# WHAT YOU NEED TO DO
Return the listing below verbatim. Pictures do not belong in the copy.

Robot episode rows
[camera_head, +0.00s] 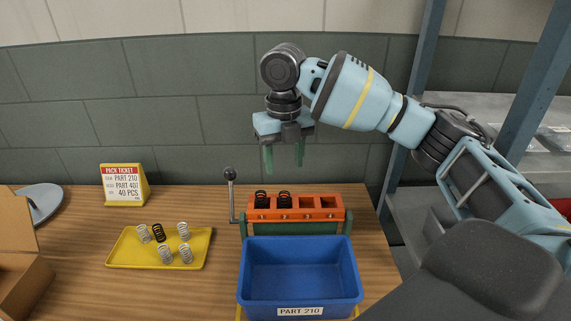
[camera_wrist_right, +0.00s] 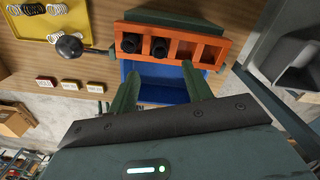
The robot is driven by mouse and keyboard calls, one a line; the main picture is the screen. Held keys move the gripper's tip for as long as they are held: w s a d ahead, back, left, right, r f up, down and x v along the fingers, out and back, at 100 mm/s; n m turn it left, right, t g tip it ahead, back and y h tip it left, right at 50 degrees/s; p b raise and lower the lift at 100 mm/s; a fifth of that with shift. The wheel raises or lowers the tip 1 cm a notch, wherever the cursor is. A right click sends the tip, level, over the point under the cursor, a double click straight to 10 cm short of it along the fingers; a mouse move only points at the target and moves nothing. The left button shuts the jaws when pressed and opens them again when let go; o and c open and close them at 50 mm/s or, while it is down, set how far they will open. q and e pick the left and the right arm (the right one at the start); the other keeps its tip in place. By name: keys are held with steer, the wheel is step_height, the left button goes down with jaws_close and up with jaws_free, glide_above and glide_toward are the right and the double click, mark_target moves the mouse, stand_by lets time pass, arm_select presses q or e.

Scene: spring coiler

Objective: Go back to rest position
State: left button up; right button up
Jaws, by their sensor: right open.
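My right gripper (camera_head: 284,156) is open and empty, with its green fingers pointing down. It hangs in the air above the orange spring rack (camera_head: 325,215). In the right wrist view its two fingers (camera_wrist_right: 158,90) are apart with nothing between them. The rack also shows in that view (camera_wrist_right: 180,47), with two dark springs in its two left slots and the other slots empty. In the head view the dark springs (camera_head: 272,199) stand upright in the rack. My left gripper is not in view.
A blue bin (camera_head: 300,275) labelled PART 210 stands in front of the rack. A lever with a dark knob (camera_head: 230,175) rises at its left. A yellow tray (camera_head: 122,250) holds several springs. A pick ticket (camera_head: 124,185) stands behind. A cardboard box (camera_head: 28,285) is at left, shelving posts (camera_head: 425,60) at right.

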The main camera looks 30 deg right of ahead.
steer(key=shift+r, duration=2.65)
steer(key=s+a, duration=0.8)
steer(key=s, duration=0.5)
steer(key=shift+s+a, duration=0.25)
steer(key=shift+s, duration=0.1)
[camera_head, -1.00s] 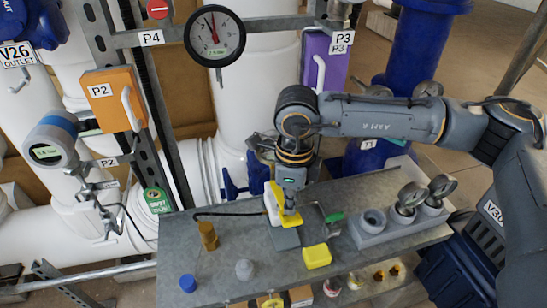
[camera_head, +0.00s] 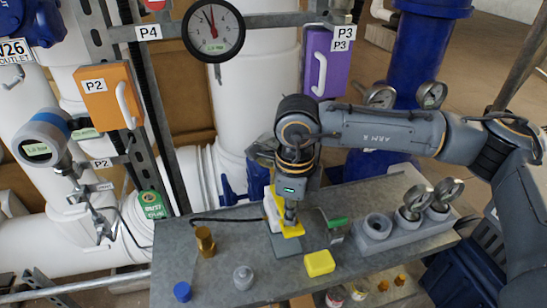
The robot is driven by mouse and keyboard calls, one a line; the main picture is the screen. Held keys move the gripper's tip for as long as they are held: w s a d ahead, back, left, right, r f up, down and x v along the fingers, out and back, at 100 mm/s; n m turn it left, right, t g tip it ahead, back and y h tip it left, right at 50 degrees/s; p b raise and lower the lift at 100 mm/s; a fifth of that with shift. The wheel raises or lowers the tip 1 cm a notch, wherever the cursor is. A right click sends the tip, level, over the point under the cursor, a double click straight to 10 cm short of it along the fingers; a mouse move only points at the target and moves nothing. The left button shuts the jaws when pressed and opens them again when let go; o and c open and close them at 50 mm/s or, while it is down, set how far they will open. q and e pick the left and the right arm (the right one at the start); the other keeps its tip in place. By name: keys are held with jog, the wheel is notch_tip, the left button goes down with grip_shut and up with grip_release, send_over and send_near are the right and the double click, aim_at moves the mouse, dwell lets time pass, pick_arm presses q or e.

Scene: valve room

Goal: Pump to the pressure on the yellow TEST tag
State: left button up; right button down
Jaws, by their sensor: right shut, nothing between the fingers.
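The hand pump is partly hidden by my right gripper. I see its yellow lever (camera_head: 292,231), a white part beside it and a grey base (camera_head: 285,247) on the metal bench. A black hose (camera_head: 225,219) runs left from it. My right gripper (camera_head: 290,217) is shut and empty, pointing down at the yellow lever; I cannot tell if it touches. The round gauge (camera_head: 213,31) by the P4 label has its needle near the top, slightly left. A digital gauge (camera_head: 42,139) is at left; its reading is too small. I see no readable yellow TEST tag. My left gripper is not in view.
Orange P2 (camera_head: 105,97) and purple P3 (camera_head: 322,70) boxes stand behind.

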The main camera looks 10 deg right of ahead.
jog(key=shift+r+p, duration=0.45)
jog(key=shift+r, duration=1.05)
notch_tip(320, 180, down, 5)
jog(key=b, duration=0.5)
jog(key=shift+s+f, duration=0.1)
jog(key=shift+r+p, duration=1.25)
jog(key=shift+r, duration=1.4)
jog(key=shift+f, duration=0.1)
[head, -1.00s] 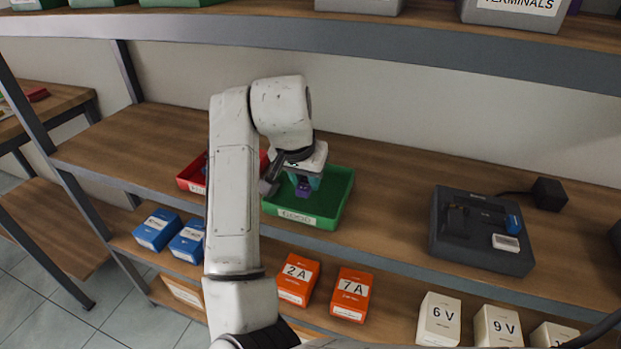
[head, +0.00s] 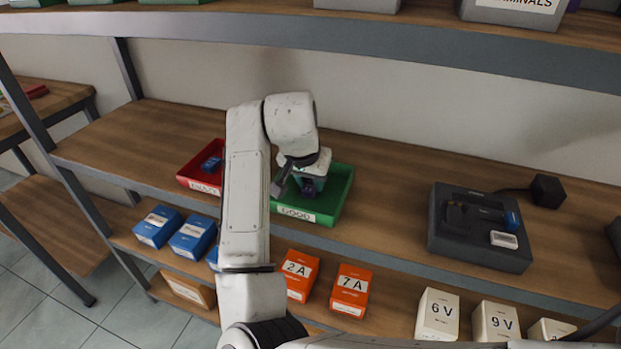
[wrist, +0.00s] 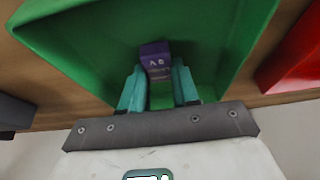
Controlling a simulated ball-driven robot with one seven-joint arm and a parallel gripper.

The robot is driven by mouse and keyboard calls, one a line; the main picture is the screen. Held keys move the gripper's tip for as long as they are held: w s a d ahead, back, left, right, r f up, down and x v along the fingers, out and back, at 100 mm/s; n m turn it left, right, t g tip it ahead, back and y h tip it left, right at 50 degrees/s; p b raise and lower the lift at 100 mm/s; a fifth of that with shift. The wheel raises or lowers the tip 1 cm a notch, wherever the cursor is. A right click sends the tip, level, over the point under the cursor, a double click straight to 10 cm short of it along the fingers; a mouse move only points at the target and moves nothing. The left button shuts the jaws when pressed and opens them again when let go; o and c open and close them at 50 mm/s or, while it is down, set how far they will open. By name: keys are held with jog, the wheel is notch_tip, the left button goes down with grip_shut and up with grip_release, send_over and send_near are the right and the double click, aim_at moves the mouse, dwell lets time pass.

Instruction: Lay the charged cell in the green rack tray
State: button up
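A purple cell (wrist: 156,62) with pale marks on its end sits between the teal fingertips of my gripper (wrist: 160,85) in the wrist view. The fingers look closed against its sides. In the head view the cell (head: 309,187) shows as a small purple patch under my gripper (head: 311,180), over the green tray (head: 343,203). The tray is labelled GOOD and its floor also fills much of the wrist view (wrist: 85,50). I cannot tell whether the cell touches the tray floor.
A red tray (head: 190,178) holding a blue cell (head: 211,163) stands just left of the green one. A dark tester (head: 465,250) with a blue cell in it (head: 512,220) stands to the right. Another shelf (head: 400,52) runs above. Labelled boxes line the shelf below.

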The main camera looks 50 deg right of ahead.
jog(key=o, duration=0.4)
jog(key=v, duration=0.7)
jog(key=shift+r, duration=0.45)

# SOLUTION
[camera_head, +0.00s] 
[camera_wrist_right, +0.00s] 
The robot is driven by mouse and keyboard calls, one a line; the main picture is the screen. Held keys move the gripper's tip for as long as they are held: w s a d ahead, back, left, right, r f up, down and x v along the fingers, out and back, at 100 mm/s; n m turn it left, right, t g tip it ahead, back and y h tip it left, right at 50 degrees/s; p b raise and lower the lift at 100 mm/s; a fifth of that with shift. The wheel raises or lowers the tip 1 cm a notch, wherever the cursor is. A right click sends the tip, level, over the point under the cursor, a double click straight to 10 cm short of it along the fingers; a mouse move only points at the target and moves nothing. The left button shuts the jaws when pressed and opens them again when let go; o and c open and close them at 50 mm/s or, while it is down, set how far they will open. q and e pick the left and the right arm (the right one at the start); the other keeps its tip in place. By name: keys are held with steer, the wheel is step_height, the left button goes down with jaws_close and up with jaws_free, glide_above and glide_toward are the right and the double click, mark_target moves the mouse, stand_by lets time pass, arm_select presses q or e.

Scene: spring coiler

Objective: Go back to rest position
State: left button up; right button up
Jaws, by their sensor: right open.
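My right gripper (camera_head: 284,156) is open and empty, with its green fingers pointing down. It hangs in the air above the orange spring rack (camera_head: 325,215). In the right wrist view its two fingers (camera_wrist_right: 158,90) are apart with nothing between them. The rack also shows in that view (camera_wrist_right: 180,47), with two dark springs in its two left slots and the other slots empty. In the head view the dark springs (camera_head: 272,199) stand upright in the rack. My left gripper is not in view.
A blue bin (camera_head: 300,275) labelled PART 210 stands in front of the rack. A lever with a dark knob (camera_head: 230,175) rises at its left. A yellow tray (camera_head: 122,250) holds several springs. A pick ticket (camera_head: 124,185) stands behind. A cardboard box (camera_head: 28,285) is at left, shelving posts (camera_head: 425,60) at right.

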The main camera looks 30 deg right of ahead.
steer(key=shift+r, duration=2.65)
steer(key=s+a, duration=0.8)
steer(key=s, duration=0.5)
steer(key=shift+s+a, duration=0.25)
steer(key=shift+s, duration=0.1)
[camera_head, -1.00s] 
[camera_head, +0.00s] 
The robot is driven by mouse and keyboard calls, one a line; the main picture is the screen. Held keys move the gripper's tip for as long as they are held: w s a d ahead, back, left, right, r f up, down and x v along the fingers, out and back, at 100 mm/s; n m turn it left, right, t g tip it ahead, back and y h tip it left, right at 50 degrees/s; p b raise and lower the lift at 100 mm/s; a fifth of that with shift. The wheel raises or lowers the tip 1 cm a notch, wherever the cursor is. A right click sends the tip, level, over the point under the cursor, a double click straight to 10 cm short of it along the fingers; a mouse move only points at the target and moves nothing. The left button shuts the jaws when pressed and opens them again when let go; o and c open and close them at 50 mm/s or, while it is down, set how far they will open. q and e pick the left and the right arm (the right one at the start); the other keeps its tip in place. By name: keys are held with jog, the wheel is notch_tip, the left button goes down with grip_shut and up with grip_release, send_over and send_near are the right and the double click, aim_at moves the mouse, dwell lets time pass, pick_arm presses q or e.

Scene: valve room

Goal: Pump to the pressure on the yellow TEST tag
State: left button up; right button down
Jaws, by their sensor: right shut, nothing between the fingers.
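The hand pump is partly hidden by my right gripper. I see its yellow lever (camera_head: 292,231), a white part beside it and a grey base (camera_head: 285,247) on the metal bench. A black hose (camera_head: 225,219) runs left from it. My right gripper (camera_head: 290,217) is shut and empty, pointing down at the yellow lever; I cannot tell if it touches. The round gauge (camera_head: 213,31) by the P4 label has its needle near the top, slightly left. A digital gauge (camera_head: 42,139) is at left; its reading is too small. I see no readable yellow TEST tag. My left gripper is not in view.
Orange P2 (camera_head: 105,97) and purple P3 (camera_head: 322,70) boxes stand behind.

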The main camera looks 10 deg right of ahead.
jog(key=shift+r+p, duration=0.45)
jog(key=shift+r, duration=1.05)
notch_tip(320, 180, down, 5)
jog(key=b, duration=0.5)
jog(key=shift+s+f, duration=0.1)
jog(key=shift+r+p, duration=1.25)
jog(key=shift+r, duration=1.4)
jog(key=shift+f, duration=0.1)
[head, -1.00s] 
[head, +0.00s] 
[wrist, +0.00s] 
Controlling a simulated ball-driven robot with one seven-joint arm and a parallel gripper.

The robot is driven by mouse and keyboard calls, one a line; the main picture is the screen. Held keys move the gripper's tip for as long as they are held: w s a d ahead, back, left, right, r f up, down and x v along the fingers, out and back, at 100 mm/s; n m turn it left, right, t g tip it ahead, back and y h tip it left, right at 50 degrees/s; p b raise and lower the lift at 100 mm/s; a fifth of that with shift. The wheel raises or lowers the tip 1 cm a notch, wherever the cursor is. A right click sends the tip, level, over the point under the cursor, a double click straight to 10 cm short of it along the fingers; a mouse move only points at the target and moves nothing. The left button shuts the jaws when pressed and opens them again when let go; o and c open and close them at 50 mm/s or, while it is down, set how far they will open. By name: keys are held with jog, the wheel is notch_tip, the left button goes down with grip_shut and up with grip_release, send_over and send_near are the right and the double click, aim_at moves the mouse, dwell lets time pass.

Instruction: Lay the charged cell in the green rack tray
State: button up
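A purple cell (wrist: 156,62) with pale marks on its end sits between the teal fingertips of my gripper (wrist: 160,85) in the wrist view. The fingers look closed against its sides. In the head view the cell (head: 309,187) shows as a small purple patch under my gripper (head: 311,180), over the green tray (head: 343,203). The tray is labelled GOOD and its floor also fills much of the wrist view (wrist: 85,50). I cannot tell whether the cell touches the tray floor.
A red tray (head: 190,178) holding a blue cell (head: 211,163) stands just left of the green one. A dark tester (head: 465,250) with a blue cell in it (head: 512,220) stands to the right. Another shelf (head: 400,52) runs above. Labelled boxes line the shelf below.

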The main camera looks 50 deg right of ahead.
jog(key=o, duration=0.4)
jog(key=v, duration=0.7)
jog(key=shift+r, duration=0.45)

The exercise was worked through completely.